Thatta


Thatta (Sindhi: ٺٽو, IPA: ɦəʈːoː]; Urdu: ٹھٹہ, IPA: ɦəʈːɑː]) is a city in the Pakistani province of Sindh. Thatta was the medieval capital of Sindh, and served as the seat of power for three successive dynasties. Thatta's historic significance has yielded several monuments in and around the city. Thatta's Makli Necropolis, a UNESCO World Heritage Site, is site of one of the world's largest cemeteries and has numerous monumental tombs built between the 14th and 18th centuries designed in a syncretic funerary style characteristic of lower Sindh. The city's 17th century Shah Jahan Mosque is richly embellished with decorative tiles, and is considered to have the most elaborate display of tile work in the South Asia.[1][2]

Thatta refers to riverside settlements. Villagers in the rural areas of lower Sindh often refer to the city as Thatta Nagar, or simply Nagar.[3]

Thatta may be the site of ancient Patala, the main port on the Indus in the time of Alexander the Great,[4] though the site of Patala has been subject to much debate.[5] Before it, Hindus called it Sarnee Nagar, but in 332 BC, Greeks first time called it Pattala or Patala then it became Nagar Tatta in Mughal Period. Muhammad bin Qasim captured the region in 711 CE after the defeating the local Raja in a battle north of Thatta. Thatta is reported by some historians to have been the ancient seaport of Debal that was mentioned by the Arab conquerors, though others place the seaport at the site of modern Karachi.[6] At the time of the Umayyad conquests, small semi-nomadic tribes were living in the Sindh region. The Umayyad conquest introduced the religion of Islam into the hitherto mostly Hindu and Buddhist region.

Following Mahmud of Ghazna's invasion of Sindh in the early 11th century, the Ghaznavids installed Abdul Razzaq as Governor of Thatta in 1026.[7] Under the rule of the Ghaznavids the local chieftain Ibn Sumar, then ruler of Multan, seized power in Sindh and founded the Sumra dynasty, which ruled from Thatta from 1051 for the next 300 years. Under Sumra rule, Thatta's Ismaili Shia population was granted special protection.[8] The Sumra dynasty began to decline in power by the 13th century, though Thatta and the Indus Delta remained their last bastions of power until the mid 14th century.
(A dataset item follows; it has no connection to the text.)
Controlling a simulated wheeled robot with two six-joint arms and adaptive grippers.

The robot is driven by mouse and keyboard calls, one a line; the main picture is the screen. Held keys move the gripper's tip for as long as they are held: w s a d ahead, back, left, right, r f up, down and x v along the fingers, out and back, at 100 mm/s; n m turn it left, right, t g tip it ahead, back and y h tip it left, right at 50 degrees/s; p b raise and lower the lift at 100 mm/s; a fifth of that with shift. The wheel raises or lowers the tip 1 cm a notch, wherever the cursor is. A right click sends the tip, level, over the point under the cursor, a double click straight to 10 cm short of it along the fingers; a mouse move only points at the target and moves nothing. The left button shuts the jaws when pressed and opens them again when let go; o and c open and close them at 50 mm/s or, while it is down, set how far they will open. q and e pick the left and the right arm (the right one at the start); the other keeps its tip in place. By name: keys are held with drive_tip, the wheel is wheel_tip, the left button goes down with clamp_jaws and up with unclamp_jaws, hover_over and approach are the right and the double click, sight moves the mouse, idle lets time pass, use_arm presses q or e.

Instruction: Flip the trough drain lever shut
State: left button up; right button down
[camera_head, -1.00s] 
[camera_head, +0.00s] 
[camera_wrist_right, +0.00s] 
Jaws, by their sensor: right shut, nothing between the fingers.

In 1351, the Samma Dynasty, of Rajput descent from Sehwan, seized the city and made it their capital as well. It was during this time that the Makli Necropolis rose to prominence as a funerary site. Muhammad bin Tughluq died in 1351 during a campaign to capture Thatta.[9] Firuz Shah Tughlaq unsuccessfully attempted to subjugate Thatta twice; once in 1361 and again in 1365.[7]

In 1520, the Samma ruler Jam Feroz was defeated by Shah Beg of the Arghun-Tarkhun dynasty, which in turn had been displaced from Afghanistan by the expanding Timurid Empire in Central Asia. The Tarkhuns fell into disarray in the mid-1500s, prompting Muhammad Isa Tarkhun (Mirza Isa Khan I) to seek aid from the Portuguese in 1555. 700 Portuguese soldiers arrived in 28 ships to determine, at the time of their arrival, that Isa Tarkhun had already emerged victorious from the conflict. After the Tarkhuns refused to pay the Portuguese soldiers, the Portuguese plundered the town, robbing its enormous gold treasury, and killing many inhabitants.[10] Despite the 1555 sack of Thatta, the 16th century Portuguese historian Diogo do Couto described Thatta as one of the richest cities of the Orient.[11]